De otra parte, compartía con Elisa, de Cuba, muchísimas frases hechas, lo cual me permitía reafirmar mi identidad caribeña en la misma aula donde un profesor me preguntó si Puerto Rico era un país. Hubiese podido contestar, como dicen mis amigos en San Juan y, según me contó Elisa, también en La Habana: ‹‹no estoy pa’ ti››. De hecho, Elisa y yo cargamos con sendos diccionarios del español dominicano, que nos obsequió la profesora Concha Maldonado de la Editorial SM, porque reconocíamos su utilidad en nuestras variaciones.
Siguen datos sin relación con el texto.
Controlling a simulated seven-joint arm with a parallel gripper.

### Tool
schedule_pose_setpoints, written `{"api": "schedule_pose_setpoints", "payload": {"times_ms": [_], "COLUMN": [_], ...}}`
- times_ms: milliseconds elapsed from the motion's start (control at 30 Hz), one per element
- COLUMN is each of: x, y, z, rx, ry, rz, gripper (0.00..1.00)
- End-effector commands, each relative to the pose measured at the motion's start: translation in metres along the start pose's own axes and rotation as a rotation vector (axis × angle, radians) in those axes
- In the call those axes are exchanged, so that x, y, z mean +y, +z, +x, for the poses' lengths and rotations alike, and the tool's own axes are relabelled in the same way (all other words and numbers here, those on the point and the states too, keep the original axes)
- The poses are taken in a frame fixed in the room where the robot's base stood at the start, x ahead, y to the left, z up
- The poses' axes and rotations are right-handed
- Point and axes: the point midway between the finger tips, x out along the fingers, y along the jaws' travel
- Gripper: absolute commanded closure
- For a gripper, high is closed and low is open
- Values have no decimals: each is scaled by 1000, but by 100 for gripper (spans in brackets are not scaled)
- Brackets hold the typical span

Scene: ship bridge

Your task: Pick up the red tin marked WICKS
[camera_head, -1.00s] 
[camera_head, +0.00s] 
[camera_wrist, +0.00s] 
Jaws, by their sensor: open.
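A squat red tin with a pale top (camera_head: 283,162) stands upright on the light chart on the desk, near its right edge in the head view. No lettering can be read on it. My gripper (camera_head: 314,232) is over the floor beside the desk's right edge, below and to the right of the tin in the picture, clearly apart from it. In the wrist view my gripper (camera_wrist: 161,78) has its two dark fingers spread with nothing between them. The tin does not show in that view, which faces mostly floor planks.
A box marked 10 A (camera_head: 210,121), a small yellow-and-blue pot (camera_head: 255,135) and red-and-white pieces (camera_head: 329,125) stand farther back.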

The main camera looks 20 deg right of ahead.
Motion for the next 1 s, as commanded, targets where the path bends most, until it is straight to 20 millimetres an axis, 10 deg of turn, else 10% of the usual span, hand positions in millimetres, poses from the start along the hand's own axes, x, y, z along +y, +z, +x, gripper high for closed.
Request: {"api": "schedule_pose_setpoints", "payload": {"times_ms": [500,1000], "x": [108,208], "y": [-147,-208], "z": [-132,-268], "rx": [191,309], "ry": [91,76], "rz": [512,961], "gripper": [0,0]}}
Pero de cara hacia el sur del mundo la brecha era más ancha: ¿sabía usted que en Chile a nuestro ‹‹aguacate›› le llaman ‹‹palta››? Y tenga cuidado con comprar una ‹‹guagua›› en la región andina, que así le dicen María, de Bolivia, y Antonieta, de Chile, a los bebés.

Es la maravillosa geografía del idioma. Ocho variaciones de la lengua de Cervantes, que es también la de García Márquez y la de Héctor Lavoe, reflejan la riqueza léxica del español, una lengua con 450 millones de hablantes; más de la mitad de estos son hispanoamericanos. Apropiarnos de nuestra variedad lingüística y reconocer las variedades de los demás países americanos no corrompe su unidad, sino que pone de manifiesto que el español es una lengua viva, rica, en evolución constante y, sobre todo, que es patrimonio hispano como ibérico y que el uso de las formas propias no es necesariamente un atropello a lo normativo.

La lengua es nuestra, panas (Venezuela), cabros (Chile), corillo (Puerto Rico), hispanohablantes todos.